Quantum Optics Seminar: Professor Thomas Busch, Okinawa, Japan

Making statistics work: a quantum engine in the BEC-BCS crossover

Heat engines convert thermal energy into mechanical work and are well studied in the classical and in the quantum regimes.  However, in the quantum realm genuine nonclassical forms of energy exist, different from heat, which can also be exploited in cyclic engines to produce useful work. 

In this presentation I will introduce the concept of a Pauli engine, a novel quantum many-body engine fuelled by the energy difference between fermionic and bosonic ensembles of ultracold particles that follows from the Pauli exclusion principle. The difference in symmetry between these two systems leads to a change in the population distribution, which can be used to replace the traditional heat strokes in a quantum Otto engine.

I will also show that such a system has been realised by cycling the working medium of the engine between a Bose-Einstein condensate of bosonic molecules and a unitary Fermi gas (and back) through a magnetic field in a system of trapped superfluid 6Li atoms.
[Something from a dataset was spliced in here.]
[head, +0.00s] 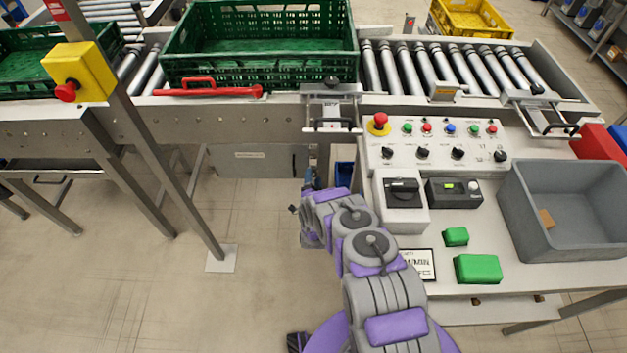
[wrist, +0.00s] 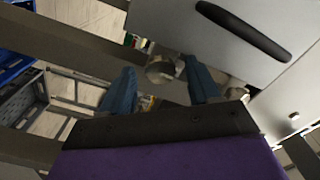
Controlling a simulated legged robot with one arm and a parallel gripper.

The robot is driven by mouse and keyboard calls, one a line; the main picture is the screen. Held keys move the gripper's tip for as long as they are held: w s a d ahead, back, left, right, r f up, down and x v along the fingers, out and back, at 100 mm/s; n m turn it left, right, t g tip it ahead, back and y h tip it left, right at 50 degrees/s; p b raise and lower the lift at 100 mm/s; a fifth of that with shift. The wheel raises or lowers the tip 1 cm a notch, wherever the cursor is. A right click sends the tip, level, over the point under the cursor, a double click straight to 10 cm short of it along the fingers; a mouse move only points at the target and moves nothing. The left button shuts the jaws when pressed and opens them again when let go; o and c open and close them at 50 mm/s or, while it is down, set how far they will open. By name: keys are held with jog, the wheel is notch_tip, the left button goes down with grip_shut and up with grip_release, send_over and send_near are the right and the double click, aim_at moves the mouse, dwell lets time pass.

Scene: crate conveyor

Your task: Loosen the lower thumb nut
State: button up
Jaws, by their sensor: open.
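In the wrist view, a round grey metal knob (wrist: 160,70) shows between and beyond my fingertips; it looks like a thumb nut, but I cannot tell whether it is the lower one. My gripper (wrist: 159,66) has its two blue fingers spread, one on each side of the knob in the picture. I see no clear contact. In the head view my gripper (head: 311,172) reaches down beside the conveyor frame, left of the control panel. The knob is not distinguishable there, and my arm hides part of that spot.
A grey panel with a black handle (wrist: 243,30) lies close to the right finger. The conveyor holds a green crate (head: 262,72). The control panel (head: 440,133), a grey bin (head: 520,205) and green blocks (head: 478,268) are right of my arm.

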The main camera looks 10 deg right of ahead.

The experiments obtain a work output of several 10^6 vibrational quanta per cycle with an efficiency of up to 25%, therefore establishing quantum statistics as a useful thermodynamic resource for work production.

Reference:

  1. Koch, K. Menon, E. Cuestas, S. Barbosa, E. Lutz, T. Fogarty, Th. Busch, A. Widera, Nature 621, 723 (2023).
  2. Menon, T. Fogarty, and Th. Busch, submitted (2025).